The chef’s name was Mario Scala. He looked like Jack Klugman, with a saturnine, impossible-to-read face. The restaurant was The Elms Inn in Ridgefield, Connecticut, which Mario’s father John had purchased in 1951 – creating a small scandal by being the first Italian-American to own property on the snooty town’s Main Street.
But The Elms had flourished in the intervening 25 years, during which John passed the business to his sons Mario and Bob, the latter running the front of the house. An old-fashioned continental menu was served from an efficient scratch kitchen, where I learned how to make basic sauces, break down a leg of veal, slice a basket of soup-destined onions so quickly I didn’t suffer tears, and many, many recipes. Some of them basic, like grilled tenderloin or sirloin au poivre; some classic, like veal scallopine or parmigiana; some hybrid, like chicken veronique; some original, like veal venus, which topped a breaded cutlet with mushroom purée before topping the topping with hollandaise and sending it for a quick shot under the salamander flame.
“When you really learn this kitchen,” Mario told me, “there won’t be any talking on a Saturday night. All I’ll have to do is point.”
Communications grew even more succinct than that. Mario’s number-two man was a Montenegran named Haziz Likovic, who brought the supple energy of a ballet dancer to the line. They threw me at all of the stations: prep, grill, sauté, whatever. We would alternate throughout the week. I learned to make every step, every movement count. I learned how to time the prep as the orders came in: duck into the oven first, then prep chicken, then deal with beef, then fish. Nobody had to point for anything. We knew, and silently anticipated what one another needed.

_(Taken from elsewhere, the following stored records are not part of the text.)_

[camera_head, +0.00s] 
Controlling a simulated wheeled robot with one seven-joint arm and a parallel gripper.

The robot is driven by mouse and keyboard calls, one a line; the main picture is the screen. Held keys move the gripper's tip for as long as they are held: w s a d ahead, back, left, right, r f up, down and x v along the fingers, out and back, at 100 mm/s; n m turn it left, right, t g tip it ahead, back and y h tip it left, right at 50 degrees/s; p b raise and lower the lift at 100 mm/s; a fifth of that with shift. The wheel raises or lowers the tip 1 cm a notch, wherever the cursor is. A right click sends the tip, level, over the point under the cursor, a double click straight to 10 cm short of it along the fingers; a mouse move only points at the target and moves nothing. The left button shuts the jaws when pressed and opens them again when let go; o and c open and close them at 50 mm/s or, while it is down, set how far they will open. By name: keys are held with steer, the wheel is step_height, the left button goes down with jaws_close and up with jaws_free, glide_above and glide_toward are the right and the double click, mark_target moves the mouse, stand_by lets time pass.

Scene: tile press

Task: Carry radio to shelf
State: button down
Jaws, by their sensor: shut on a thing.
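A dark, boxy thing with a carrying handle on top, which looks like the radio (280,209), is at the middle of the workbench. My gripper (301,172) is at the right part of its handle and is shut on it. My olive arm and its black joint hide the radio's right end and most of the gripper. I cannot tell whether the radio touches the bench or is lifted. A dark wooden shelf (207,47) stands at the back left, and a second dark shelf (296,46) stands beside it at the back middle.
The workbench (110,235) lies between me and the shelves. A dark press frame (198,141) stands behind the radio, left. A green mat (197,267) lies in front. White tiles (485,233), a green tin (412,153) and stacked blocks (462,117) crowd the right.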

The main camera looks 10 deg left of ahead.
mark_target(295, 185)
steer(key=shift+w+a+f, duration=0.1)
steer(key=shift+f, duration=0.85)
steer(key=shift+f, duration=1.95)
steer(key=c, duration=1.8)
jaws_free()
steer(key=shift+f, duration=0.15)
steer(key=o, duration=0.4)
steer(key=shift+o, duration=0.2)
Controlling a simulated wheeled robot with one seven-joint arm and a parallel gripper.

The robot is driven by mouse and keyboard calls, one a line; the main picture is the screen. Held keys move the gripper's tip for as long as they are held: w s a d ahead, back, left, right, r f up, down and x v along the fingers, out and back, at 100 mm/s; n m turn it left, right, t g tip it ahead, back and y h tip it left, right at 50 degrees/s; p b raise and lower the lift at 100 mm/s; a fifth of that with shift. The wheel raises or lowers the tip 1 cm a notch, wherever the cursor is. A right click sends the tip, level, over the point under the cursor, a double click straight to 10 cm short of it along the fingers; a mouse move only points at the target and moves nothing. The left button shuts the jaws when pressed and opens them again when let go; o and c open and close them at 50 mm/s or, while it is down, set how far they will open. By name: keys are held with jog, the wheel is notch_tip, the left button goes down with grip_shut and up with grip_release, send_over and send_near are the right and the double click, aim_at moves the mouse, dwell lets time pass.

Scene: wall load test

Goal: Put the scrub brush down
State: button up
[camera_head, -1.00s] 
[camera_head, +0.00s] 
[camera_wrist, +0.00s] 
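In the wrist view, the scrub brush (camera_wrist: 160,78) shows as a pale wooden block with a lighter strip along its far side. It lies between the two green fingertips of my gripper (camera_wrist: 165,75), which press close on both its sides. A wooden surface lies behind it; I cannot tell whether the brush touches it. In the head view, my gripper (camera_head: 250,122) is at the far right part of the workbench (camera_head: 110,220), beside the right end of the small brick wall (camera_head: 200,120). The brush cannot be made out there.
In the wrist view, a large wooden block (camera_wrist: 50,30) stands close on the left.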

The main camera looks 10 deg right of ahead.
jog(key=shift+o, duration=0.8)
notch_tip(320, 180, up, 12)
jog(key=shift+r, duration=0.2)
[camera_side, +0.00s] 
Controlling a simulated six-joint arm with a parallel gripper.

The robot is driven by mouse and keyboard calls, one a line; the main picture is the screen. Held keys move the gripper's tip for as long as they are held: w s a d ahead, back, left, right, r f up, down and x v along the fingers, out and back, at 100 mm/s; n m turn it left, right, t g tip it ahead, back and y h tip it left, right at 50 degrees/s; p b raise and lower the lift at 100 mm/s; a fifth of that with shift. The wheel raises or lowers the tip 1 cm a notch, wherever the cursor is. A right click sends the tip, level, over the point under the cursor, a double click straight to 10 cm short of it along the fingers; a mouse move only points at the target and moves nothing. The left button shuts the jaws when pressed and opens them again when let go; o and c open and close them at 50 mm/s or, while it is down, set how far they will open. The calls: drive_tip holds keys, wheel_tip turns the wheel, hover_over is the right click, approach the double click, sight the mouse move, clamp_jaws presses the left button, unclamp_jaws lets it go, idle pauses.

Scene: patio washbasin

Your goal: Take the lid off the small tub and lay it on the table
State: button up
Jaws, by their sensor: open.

Into this well-oiled world came a Culinary Institute of America intern one day. He came with toque and knife kit, and he came with naive notions of what the restaurant business might be.
The author, new on the job, with Mario Scala and Haziz Likovic. We donned the toques and neckerchiefs for a newspaper photo. |
It was one of the first things prepared when the kitchen opened in the late afternoon for dinner service, and the CIA kid shadowed me as I prepared it one Friday during what would be his brief tenure here. The finished pot sat throughout the evening at the back of the six-burner stove or, when orders were flying, nestled among the steam table’s saucepots.
And orders were flying this particular night. “Chef!” cried a waiter. “Fire table twenty-six!” “Chef!” called another. “Table eight wants to know if they can get rice instead of potatoes!” “Chef!” “Chef!” And on in on in an endless rhythm of orders and need.
At about 8:30, with the craziness peaking, the CIA kid added his voice to the melee. “Chef!” he said to Mario, who stopped dead. He was not accustomed to being addressed by anyone on this side of the line when the dishes and pans were flying. “What?”
“Chef, the holding time for Hollandaise is four hours.”
The kid didn’t see the searing heat in the chef’s Klugmanesque stare. “So?”
“So we made it at four-thirty. It’s been four hours.”
Haziz and I exchanged a glance. This would not be good. We could see the boss beginning to tremble. His eyes widened, his lips worked silently – and then he grabbed the pot of Hollandaise and hurled it into the nearby pot sink, spattering the poor guy stationed there. “Oh yeah?” Mario shouted, seizing a clean pot from the overhead rack. “Then MAKE IT, goddammit!”
As I said – six burners. All were aglow. Pasta water simmered on one of them. A special order of veal chops finished on another. Filet of sole was sautéeing, as were breaded parmigiana cutlets and the thin medallions of scallopine. At the rearmost corner, the ever-simmering stockpot.
The Elms offered a modified French service. Entrée items were plated, but potato and veg were served at tableside out of individual copper skillets. “Chef! I need a broccoli for table twelve!” “Chef! Where’s the sauce?” The waiters thronged unhappily.
The kid fumbled his way through separating the eggs and getting them seasoned, but there was no space to be had on the stovetop and I’m sure Mario would have found something else to crowd in there just to prove his point. Finally, “Give me that shit,” he snarled, and pushed the pot onto some source of heat and whipped up the new hollandaise batch in record time. For the rest of evening, he occasionally could be heard to mutter “four hours!” while shaking his head. The kid disappeared into the night.
The reasonable moral is that one must balance one’s formal education with a hands-on perspective, but I’m going to say we should consume less butter and leave it at that.